В повседневной жизни Сергей очень редко показывался в своем кабинете. Он всегда был в движении. В течение дня, от развода личного состава на плацу, до вечерней поверки, он по нескольку раз бывал на всех объектах части. Расскажу несколько историй, свидетелем и участником которых я был сам, которые лучше и больше всего характеризуют человеческую сущность Борисыча, или, как его многие нежно называли — Ботика.

Часовня

В середине 90-х прошлого века в Белушье Губе был восстановлен приход Русской Православной Церкви. Настоятелем прихода стал отец Иннокентий, который служил на Новой Земле порядка десяти лет. Возле 5-й гостиницы был заложен мемориальный камень под будущий храм, а молельный дом был организован на первом этаже той же гостинице на месте, некогда очень популярного, видеосалона «Вечерние грезы». Через несколько лет после этого события, из Архангельской епархии прислали в подарок сруб небольшой часовни. Эта часовня была настолько небольшой, что решили её не собирать. Еще пару-тройку лет она пролежала в бывшем НИЧевском ПЛАУЭНе. В какой-то момент Борисыч узнал о ней и предпринял все усилия, чтобы эту часовню перевезли в поселок Северный. К этому моменту часть брёвен этого сруба была повреждена. Держателем кругляка и пиломатериалов в посёлке была горнопроходческая организация «Экспедиция № 2», с руководством и работниками которой у Сергея были прекраснейшие отношения. Все зимовки они проходили вместе и помогали друг другу кто, чем мог. Так случилось и на этот раз. Сергей обратился за помощью к Анатолию Андреевичу Герасимову, директору горняков, и он не отказал. Помог и материалами, и людьми. Так совместными усилиями на склоне горы Рыжухи между причалом и жилой частью поселка была расчищена площадка и сложена часовня. Пришедшие в негодность элементы сруба были заменены, была сделана внутренняя отделка. Сама по себе часовенка небольшая, метров 6-7 квадратных, но получилась очень уютной. Встал вопрос о её освящении. С ним я и обратился к отцу Иннокентию. Мы с ним долго проговорили на эту тему и решили освятить в честь Серафима Саровского, ведь одной из экспедиций, постоянно приезжающей на работы в Северный, была экспедиция РФЯЦ-ВНИИЭФ из Сарова. Тут же и родилась идея связаться со священнослужителями из Саровского монастыря. С помощью моих друзей теоретиков и испытателей мы организовали поездку отца Иннокентия в Саров. Оттуда он вернулся с Благословением на освящение и многими подарками для убранства часовни. Зимой, по-моему, 2013 года отец Иннокентий слетал в Северный, вместе с местными жителями оснастил часовню всем необходимым убранством и освятил её. На тот момент, я думаю, это было самое северное культовое сооружение. Тогда же, уже в этой часовне, приняли Таинство Крещения все желающие из числа местных жителей.

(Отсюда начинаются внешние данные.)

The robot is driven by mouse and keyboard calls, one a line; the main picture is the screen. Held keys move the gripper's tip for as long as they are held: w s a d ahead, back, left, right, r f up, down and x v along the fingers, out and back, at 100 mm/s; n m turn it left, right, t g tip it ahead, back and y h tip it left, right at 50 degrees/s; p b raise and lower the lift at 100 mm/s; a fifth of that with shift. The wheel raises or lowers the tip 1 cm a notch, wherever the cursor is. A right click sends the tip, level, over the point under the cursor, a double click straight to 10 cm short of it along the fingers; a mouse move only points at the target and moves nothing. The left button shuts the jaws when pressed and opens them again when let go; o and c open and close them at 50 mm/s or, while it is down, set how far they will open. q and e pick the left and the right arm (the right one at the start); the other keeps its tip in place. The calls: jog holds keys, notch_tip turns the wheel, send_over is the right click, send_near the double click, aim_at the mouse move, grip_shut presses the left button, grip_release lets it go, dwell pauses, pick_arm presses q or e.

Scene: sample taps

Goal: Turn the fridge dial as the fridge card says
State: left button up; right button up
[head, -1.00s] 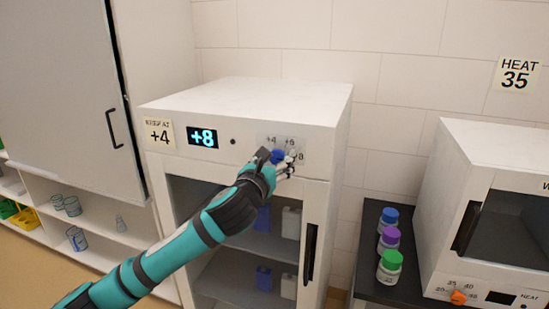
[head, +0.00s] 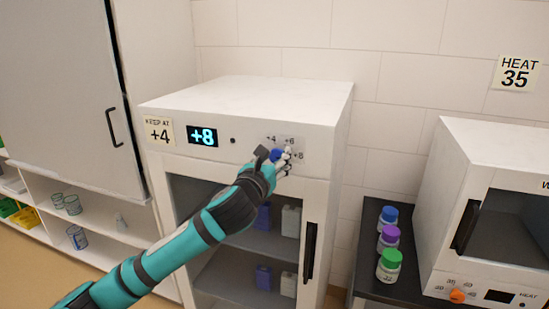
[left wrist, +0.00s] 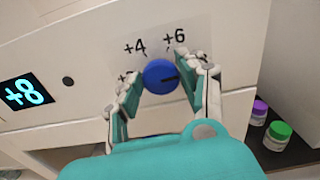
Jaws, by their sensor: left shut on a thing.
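The fridge card (head: 158,131) reads "KEEP AT +4" on the fridge's upper left front. The fridge display (head: 203,136) shows +8, and so does the display in the left wrist view (left wrist: 26,92). The blue fridge dial (left wrist: 160,76) sits on a plate with +4 and +6 above it; the marks at its sides are partly hidden by my fingers. The dial's dark line points right. My left gripper (head: 278,156) is shut on the dial (head: 276,155), one finger on each side in the left wrist view (left wrist: 158,85). My right gripper is not in view.
The fridge (head: 250,92) has a glass door with a black handle (head: 310,252). A dark bench (head: 372,232) with blue-, purple- and green-capped jars stands to the right, beside a white heater (head: 490,160) with an orange dial. A "HEAT 35" card (head: 515,73) is on the wall.

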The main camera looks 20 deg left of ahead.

Теоретики- бомбоделы сделали и еще одно богоугодное дело для Новой Земли. В средине лихих 90-х, когда всем приходилось искать пути для обеспечения нормального уровня жизни для своих семей, группа математиков и физиков из Сарова, вначале для тренировки мозга, разработали программу расчета колоколов с заданными параметрами для звонниц храмов. И у них это получилось так хорошо, что эта затея приобрела коммерческое продолжение. Уж не знаю сколько комплектов было отлито всего, но один комплект был сделан для подарка Саровскому монастырю от РФЯЦ-ВНИИЭФ в ознаменование 100-летия канонизации Серафима Саровского в 2003 году. Но акт дарения не состоялся из-за того, что точно такой же подарок был приготовлен от президента России. И готовая звонница осталась лежать на складах. В летний период работ в нашем с Борисычем общении с «предводителем» теоретиков доктором Андреем Сушко эта информация всплыла. А в это же время полным ходом шло строительство храма в Белушке и через год наступало 50-летие полигона. Вот тут Андрей и высказал мысль о том, что если правильно все преподнести руководству Федерального центра, то эту звонницу можно будет подарить полигону на юбилей. Мы с Андреем и Борисычем сочинили соответствующий текст, который потом подписал Юрий Иванович Соколов – начальник полигона, и отправили его директору РФЯЦ-ВНИИЭФ. Результатом этих действий явилось то, что через год на полигон прибыл подарок – звонница на наш храм. После первого звона отец Иннокентий сказал, что звон нашего храма стоит в одно ряду со звонами самых известных и больших храмов.

image001

Часовня на фоне пика Седова

image002

Хлеб-Соль

image003

Совсем нечего есть (оригинальное название фото от Борисыча)

image004

Борисыч – собаковод (оригинальное название фото от Борисыча)

Советник президента.

В июле 2003 года серию испытаний текущего года открыла экспедиция РФЯЦ-ВНИИТФ из Снежинска. На первоначальный этап работ вместе с основным составом прилетел директор института Георгий Николаевич Рыкованов. Будучи теоретиком, Георгий Николаевич участвовал в большом количестве испытаний на Новой Земле. Но в новейшей истории, при проведении неядерно взрывных экспериментов лично не присутствовал. Поэтому он решил своими глазами увидеть, как это происходит. При этом, гак говорится, чтобы два раза не вставать, Георгий Николаевич (а может кто-то и повыше) решил познакомить с эти процессом советника Президента РФ по военно-технической политике Александра Германовича Бурутина. Встретил высоких гостей начальник полигона Юрий Иванович Соколов, произвел доклад и организовал показ объектов Белушьей Губы и Рогачево, сопроводил до п. Северного и там оставил их на наше с Сергеем Борисовичем попечение. Мы на месте так же организовали всяческие доклады и показы, с выездами и вылетами на разнообразные объекты. Визит прошел на высоком уровне и все остались весьма довольны друг другом. Я хочу рассказать об одном эпизоде, который потом имел весьма забавное продолжение.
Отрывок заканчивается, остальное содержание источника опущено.